Many of the world’s biggest companies, central banks, and a G20-appointed ‘task force’, which will report by the end of this year, are investigating the threats to the global financial system if the world doesn’t switch to low carbon investments quickly enough.

A meeting of EU finance ministers in the Netherlands this week proposed ‘stress tests’ for banks that would compel investors to calculate their exposure to extreme weather events and carbon-heavy assets.

Finance

Last weekend, UN Secretary General Ban Ki-moon called upon the global insurance industry, which has investment portfolios valued around US$25 trillion, to manage and reduce climate risks more effectively.

This week’s signing ceremony in New York will also be part of a wider effort by the UN to encourage the implementation of the sustainable development goals and the scaling up of climate finance promised by developed countries, and turning the “billions into trillions” that will be needed to deliver a decisive shift from fossil fuels.

Tests

Major tests will follow soon.
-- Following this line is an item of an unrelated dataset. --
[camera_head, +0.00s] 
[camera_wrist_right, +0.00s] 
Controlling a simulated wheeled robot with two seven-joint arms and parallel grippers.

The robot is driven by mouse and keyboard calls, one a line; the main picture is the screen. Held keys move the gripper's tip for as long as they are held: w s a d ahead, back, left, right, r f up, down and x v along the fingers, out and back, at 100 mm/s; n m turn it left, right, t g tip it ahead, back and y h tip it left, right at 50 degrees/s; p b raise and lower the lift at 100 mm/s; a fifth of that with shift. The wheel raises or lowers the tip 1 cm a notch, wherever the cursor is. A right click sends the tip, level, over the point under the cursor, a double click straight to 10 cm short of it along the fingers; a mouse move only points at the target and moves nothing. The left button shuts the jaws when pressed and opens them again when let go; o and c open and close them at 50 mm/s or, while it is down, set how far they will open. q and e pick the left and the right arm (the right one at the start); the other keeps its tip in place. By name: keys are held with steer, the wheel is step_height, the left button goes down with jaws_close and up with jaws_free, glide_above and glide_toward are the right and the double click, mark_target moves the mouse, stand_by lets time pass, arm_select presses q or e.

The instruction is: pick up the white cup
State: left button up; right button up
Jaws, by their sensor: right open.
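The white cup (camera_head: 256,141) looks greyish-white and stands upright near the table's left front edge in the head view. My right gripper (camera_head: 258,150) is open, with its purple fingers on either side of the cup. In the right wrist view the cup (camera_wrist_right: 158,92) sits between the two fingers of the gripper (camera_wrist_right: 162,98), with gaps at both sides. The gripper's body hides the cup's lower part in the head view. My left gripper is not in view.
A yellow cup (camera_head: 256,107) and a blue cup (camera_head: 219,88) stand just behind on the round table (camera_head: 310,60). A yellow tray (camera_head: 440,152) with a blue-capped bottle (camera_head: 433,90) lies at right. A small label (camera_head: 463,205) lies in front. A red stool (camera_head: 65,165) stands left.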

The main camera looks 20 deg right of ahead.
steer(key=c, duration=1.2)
UN climate talks resume next month, when climate negotiators will start framing how move to move the Paris Agreement forward so that targets can be deepened from 2018 and the necessary climate finance delivered.

In some ways, the UN climate conference in Marrakech, Morocco at the end of this year will be more important than Paris, as the nitty gritty essential to the working of a successful climate agreement will need to be agreed.

‘Messy’

“The positive energy generated (by Paris), along with the mobilisation of both state and non-state actors, is a remarkable achievement,” points out Chatham House in a briefingreleased on April 21.

It adds: “However, the new regime is somewhat messy and unstandardised, and does not yet add up to a credible ‘below 2C’ pathway.”